Следующая знаменитая трансмутация, о которой пойдет речь, не подтверждена показаниями очевидцев, однако ее стоит упомянуть по двум причинам. Во-первых, рассказ самого адепта о ней внушает доверие, а во-вторых, подлинность трансмутации косвенно подтверждается тем, что алхимик, сообщающий о ней, неожиданно разбогател. Герой этой истории — прославленный Никола Фламель (1330 — 1418), которого едва ли не боготворили многие поколения герметистов и высоко чтили соотечественники-французы. Во многих отношениях Фламель был исключением среди адептов.
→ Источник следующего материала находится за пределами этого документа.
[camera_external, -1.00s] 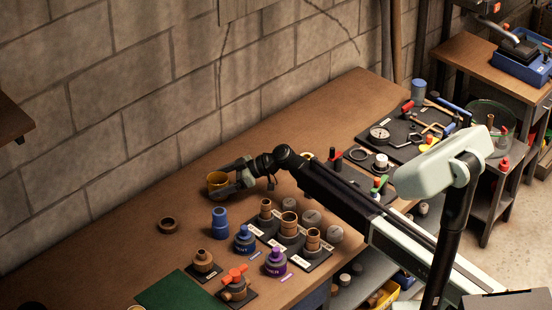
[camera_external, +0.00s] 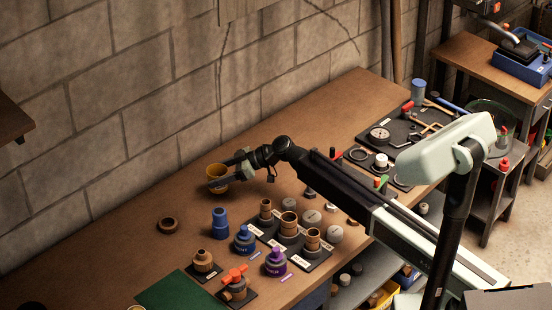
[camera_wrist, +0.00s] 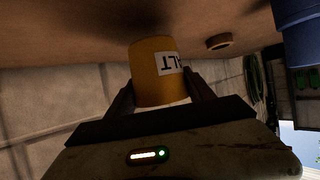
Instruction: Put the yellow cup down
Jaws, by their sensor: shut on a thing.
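The yellow cup (camera_external: 216,173) is at the far left end of my arm, over the wooden workbench near the block wall. My gripper (camera_external: 222,174) is shut on it, with one finger on each side. In the wrist view the yellow cup (camera_wrist: 150,80) sits between the two dark fingers of my gripper (camera_wrist: 160,92), and a white label with black letters shows on its side. A dark shadow lies on the bench beyond the cup. The cup looks raised off the bench, but the exact gap is hard to judge.
A brown ring (camera_external: 168,225) lies on the bench below the cup in the picture. A blue bottle (camera_external: 220,222), a blue jar (camera_external: 244,240) and a purple jar (camera_external: 275,262) stand nearer the front. The bench along the wall right of the cup is clear.

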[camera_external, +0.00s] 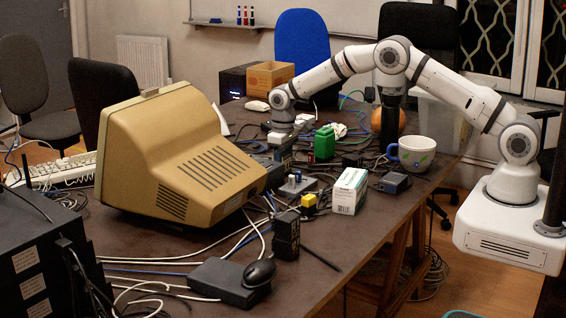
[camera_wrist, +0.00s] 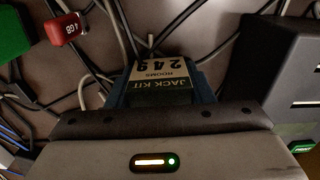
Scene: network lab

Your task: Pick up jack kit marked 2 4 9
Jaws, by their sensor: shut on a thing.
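The jack kit (camera_wrist: 160,84) is a small dark box with a pale label reading "JACK KIT 249 ROOMS". It shows upside down in the middle of the wrist view, right in front of my gripper's dark front edge. My gripper (camera_external: 281,143) points down over the cluttered table behind the beige monitor, and it is shut on the kit. In the external view the kit is small and mostly hidden among the things around the gripper. Whether it is clear of the table I cannot tell.
Loose cables surround the kit. The beige monitor (camera_external: 185,150), white box (camera_external: 349,191) and mug (camera_external: 413,153) stand on the table.

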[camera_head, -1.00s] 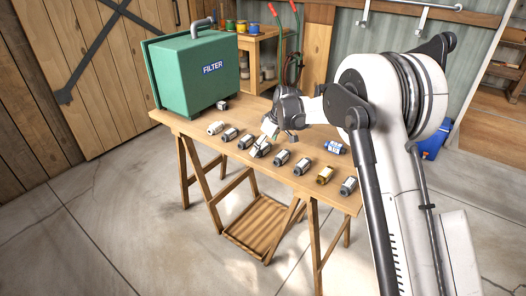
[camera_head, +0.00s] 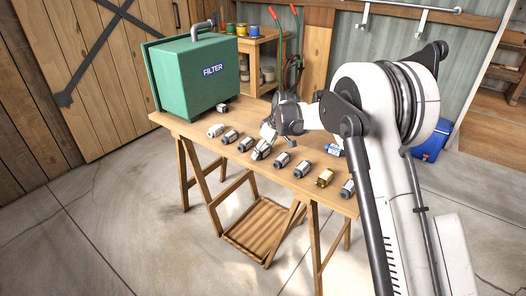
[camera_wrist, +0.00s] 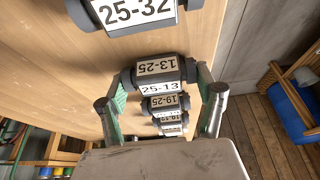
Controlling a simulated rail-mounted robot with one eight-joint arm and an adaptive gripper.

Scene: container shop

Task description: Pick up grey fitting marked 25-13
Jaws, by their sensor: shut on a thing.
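The grey fitting marked 25-13 (camera_wrist: 158,86) lies between the two fingers of my gripper (camera_wrist: 162,77) in the wrist view, with its white label facing the camera. The fingers press on its two ends. I cannot see a gap between the fitting and the table.
Other fittings stand in a row on the wooden table (camera_head: 180,122), including a brass one (camera_head: 324,177) and one marked 25-32 (camera_wrist: 135,12). A green FILTER box (camera_head: 195,72) stands at the table's left end. A blue-labelled item (camera_head: 334,149) lies behind the row.
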Если во все эпохи и у всех народов большинство алхимиков получали в награду за свою преданность искусству лишь разочарования, разорение и отчаяние, то Никола Фламель был баловнем судьбы, и жизнь его текла счастливо и безмятежно. Он не только не издержался на опыты magnum opus, напротив — его скромное состояние почти мгновенно умножилось и превратилось в настоящее богатство. Это богатство он вкладывал в милосердные и богоугодные дела, которые надолго пережили его самого и освятили его память.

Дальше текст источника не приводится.